The European Commission said it approved under EU State aid rules the alternative package proposed by UK authorities to replace the commitment for Royal Bank of Scotland (RBS) to divest part of its UK retail and small and medium-sized enterprises (SME) banking operations known as Williams & Glyn.
“The alternative package will increase competition in the UK SME banking market,” said the Commission.
Monday’s decision follows the agreement in principle reached on July 26 between Commissioner Margrethe Vestager and the UK Government.
In April 2017, the Commission opened an in-depth investigation to assess whether the alternative package proposed by the UK authorities could be considered an appropriate replacement for the original commitment to divest part of its UK retail and SME banking operations known as Williams & Glyn.
This commitment to divest Williams & Glyn was made by the UK authorities as part of RBS’s restructuring plan submitted in 2009 and amended in 2014 to remedy competition concerns in the concentrated UK SME banking sector, where RBS is the leading bank.

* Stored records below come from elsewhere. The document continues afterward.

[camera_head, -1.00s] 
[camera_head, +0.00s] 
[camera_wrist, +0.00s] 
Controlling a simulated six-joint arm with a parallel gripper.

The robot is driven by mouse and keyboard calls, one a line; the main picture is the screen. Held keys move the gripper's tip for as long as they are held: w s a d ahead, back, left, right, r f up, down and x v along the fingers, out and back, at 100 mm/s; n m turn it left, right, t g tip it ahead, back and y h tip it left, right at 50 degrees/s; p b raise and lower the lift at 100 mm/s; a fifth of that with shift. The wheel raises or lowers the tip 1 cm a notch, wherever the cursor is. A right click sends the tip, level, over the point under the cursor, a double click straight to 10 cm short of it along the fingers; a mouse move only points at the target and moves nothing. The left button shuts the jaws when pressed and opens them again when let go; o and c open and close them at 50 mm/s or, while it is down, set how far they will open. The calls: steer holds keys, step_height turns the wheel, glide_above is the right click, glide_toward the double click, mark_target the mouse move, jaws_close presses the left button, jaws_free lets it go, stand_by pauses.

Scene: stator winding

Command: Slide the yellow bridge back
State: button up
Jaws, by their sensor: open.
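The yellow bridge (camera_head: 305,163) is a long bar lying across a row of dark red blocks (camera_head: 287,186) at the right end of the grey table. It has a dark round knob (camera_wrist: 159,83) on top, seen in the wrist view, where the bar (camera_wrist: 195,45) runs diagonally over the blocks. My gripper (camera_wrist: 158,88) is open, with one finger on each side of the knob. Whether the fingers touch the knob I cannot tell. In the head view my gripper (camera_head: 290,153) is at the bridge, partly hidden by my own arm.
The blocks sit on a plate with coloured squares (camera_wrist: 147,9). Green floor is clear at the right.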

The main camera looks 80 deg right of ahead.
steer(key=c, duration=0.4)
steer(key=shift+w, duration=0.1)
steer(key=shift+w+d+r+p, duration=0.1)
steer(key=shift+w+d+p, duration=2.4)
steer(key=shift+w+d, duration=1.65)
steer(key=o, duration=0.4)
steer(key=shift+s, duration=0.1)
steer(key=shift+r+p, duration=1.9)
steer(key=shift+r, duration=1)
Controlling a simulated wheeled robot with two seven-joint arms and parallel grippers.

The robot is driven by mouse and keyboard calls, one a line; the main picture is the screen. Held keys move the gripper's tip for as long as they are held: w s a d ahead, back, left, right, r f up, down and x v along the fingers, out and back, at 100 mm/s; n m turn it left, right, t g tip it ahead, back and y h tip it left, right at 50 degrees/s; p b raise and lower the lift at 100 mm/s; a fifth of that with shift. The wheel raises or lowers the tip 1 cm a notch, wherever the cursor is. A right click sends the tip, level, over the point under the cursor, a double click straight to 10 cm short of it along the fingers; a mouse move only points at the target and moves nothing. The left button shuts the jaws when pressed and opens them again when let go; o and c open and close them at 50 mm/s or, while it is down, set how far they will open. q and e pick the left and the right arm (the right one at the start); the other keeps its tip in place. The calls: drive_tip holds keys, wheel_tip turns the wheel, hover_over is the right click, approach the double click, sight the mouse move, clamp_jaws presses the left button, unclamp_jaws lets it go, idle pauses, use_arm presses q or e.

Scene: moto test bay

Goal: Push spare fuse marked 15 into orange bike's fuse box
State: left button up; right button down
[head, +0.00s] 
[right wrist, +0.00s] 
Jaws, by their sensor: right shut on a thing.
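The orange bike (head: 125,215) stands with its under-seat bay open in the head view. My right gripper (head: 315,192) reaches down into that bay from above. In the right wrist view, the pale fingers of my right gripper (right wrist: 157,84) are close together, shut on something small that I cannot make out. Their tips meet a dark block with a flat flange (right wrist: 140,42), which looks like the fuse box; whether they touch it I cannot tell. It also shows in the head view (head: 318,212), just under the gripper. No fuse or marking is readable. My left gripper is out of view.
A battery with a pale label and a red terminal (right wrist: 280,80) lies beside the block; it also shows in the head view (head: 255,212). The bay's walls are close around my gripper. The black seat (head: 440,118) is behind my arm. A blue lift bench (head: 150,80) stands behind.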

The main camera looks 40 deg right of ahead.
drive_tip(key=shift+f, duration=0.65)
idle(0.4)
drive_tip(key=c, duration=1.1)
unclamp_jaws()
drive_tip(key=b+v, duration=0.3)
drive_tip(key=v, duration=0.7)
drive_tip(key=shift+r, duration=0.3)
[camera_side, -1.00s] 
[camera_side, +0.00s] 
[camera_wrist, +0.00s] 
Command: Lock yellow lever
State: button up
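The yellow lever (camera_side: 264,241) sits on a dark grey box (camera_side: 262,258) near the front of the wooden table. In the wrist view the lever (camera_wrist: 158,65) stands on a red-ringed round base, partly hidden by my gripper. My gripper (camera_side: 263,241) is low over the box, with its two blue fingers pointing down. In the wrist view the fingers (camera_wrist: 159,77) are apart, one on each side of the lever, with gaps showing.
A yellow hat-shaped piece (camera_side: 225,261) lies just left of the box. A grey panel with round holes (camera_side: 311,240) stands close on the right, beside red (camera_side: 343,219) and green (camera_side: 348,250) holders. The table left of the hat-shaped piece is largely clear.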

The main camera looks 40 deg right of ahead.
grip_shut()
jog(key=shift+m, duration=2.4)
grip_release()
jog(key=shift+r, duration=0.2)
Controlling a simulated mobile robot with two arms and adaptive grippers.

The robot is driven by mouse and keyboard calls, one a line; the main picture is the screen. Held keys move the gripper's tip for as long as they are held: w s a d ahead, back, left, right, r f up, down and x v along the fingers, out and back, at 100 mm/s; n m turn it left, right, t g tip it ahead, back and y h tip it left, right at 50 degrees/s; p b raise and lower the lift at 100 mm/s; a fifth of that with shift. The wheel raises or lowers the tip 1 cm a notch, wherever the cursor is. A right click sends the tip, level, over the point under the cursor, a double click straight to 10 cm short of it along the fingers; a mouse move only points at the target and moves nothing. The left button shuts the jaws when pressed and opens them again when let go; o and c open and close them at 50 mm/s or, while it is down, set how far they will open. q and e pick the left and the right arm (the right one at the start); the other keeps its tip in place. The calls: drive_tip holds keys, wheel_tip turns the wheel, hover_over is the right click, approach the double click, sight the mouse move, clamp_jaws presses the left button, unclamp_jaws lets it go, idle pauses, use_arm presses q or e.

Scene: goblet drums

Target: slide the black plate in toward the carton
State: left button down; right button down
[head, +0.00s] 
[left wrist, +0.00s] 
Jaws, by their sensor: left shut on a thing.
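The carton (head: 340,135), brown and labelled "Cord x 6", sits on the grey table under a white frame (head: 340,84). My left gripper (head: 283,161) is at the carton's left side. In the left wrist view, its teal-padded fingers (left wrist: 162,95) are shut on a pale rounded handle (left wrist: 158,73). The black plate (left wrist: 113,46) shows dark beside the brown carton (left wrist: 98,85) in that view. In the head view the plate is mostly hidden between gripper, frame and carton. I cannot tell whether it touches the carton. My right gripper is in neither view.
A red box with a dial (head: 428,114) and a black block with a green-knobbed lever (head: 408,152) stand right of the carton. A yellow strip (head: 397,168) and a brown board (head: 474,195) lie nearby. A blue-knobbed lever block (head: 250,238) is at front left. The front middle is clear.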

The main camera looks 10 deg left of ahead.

“The Commission can only accept modifications to existing commitments by Member States and aided banks that were given to obtain approval for restructuring aid (such as the one leading to the existing RBS restructuring decision), if the new commitments can be considered equivalent to those originally provided … ” said the Commission.
” … the package targets a transfer of a 3% market share in the UK SME banking market from RBS to challenger banks.
“The Commission’s investigation concluded that the improved package is sufficient to replace the divestment commitment and will increase competition in the UK SME banking market.”
The revised “Alternative Remedies Package” is focused on two plans to promote competition in the market for banking services to SMEs in the UK:
- A £425 million Capability and Innovation Fund that will grant funding to a range of competitors in the UK banking and financial technology sectors
- A £350 million Incentivised Switching Scheme which will provide funding for eligible challenger bodies to help them incentivise SME customers of the business previously described as Williams & Glyn to switch their accounts and loans from RBS paid in the form of “dowries” to the receiving bank. In addition, under the terms of the Alternative Remedies Package, should the uptake within the Incentivised Switching Scheme not be sufficient, RBS may be required to make a further contribution, capped at £50 million.
Ross McEwan, RBS CEO, said: “We are pleased that we now have final approval from the European Commission for the Alternative Remedies Package.
“This allows us to resolve our final state aid divestment obligation and brings welcome clarity for our customers and staff.
“It also builds on the progress we have made already this year in resolving our major legacy issues through reaching a settlement with the Federal Housing Finance Agency, and resolving the 2008 Rights Issue litigation.
“We remain committed to resolving our last remaining major legacy issue, the investigation into our historic US RMBS activities.”
RBS said an independent body will be established to administer the Alternative Remedies Package.
RBS will make an upfront contribution of £20 million to cover certain operational expenses of the independent body relating to the Alternative Remedies Package.
RBS added: “… the Alternative Remedies Package remains consistent with the £800 million provision that RBS took in relation to the expected costs of the package in H2 2016 and H1 2017.”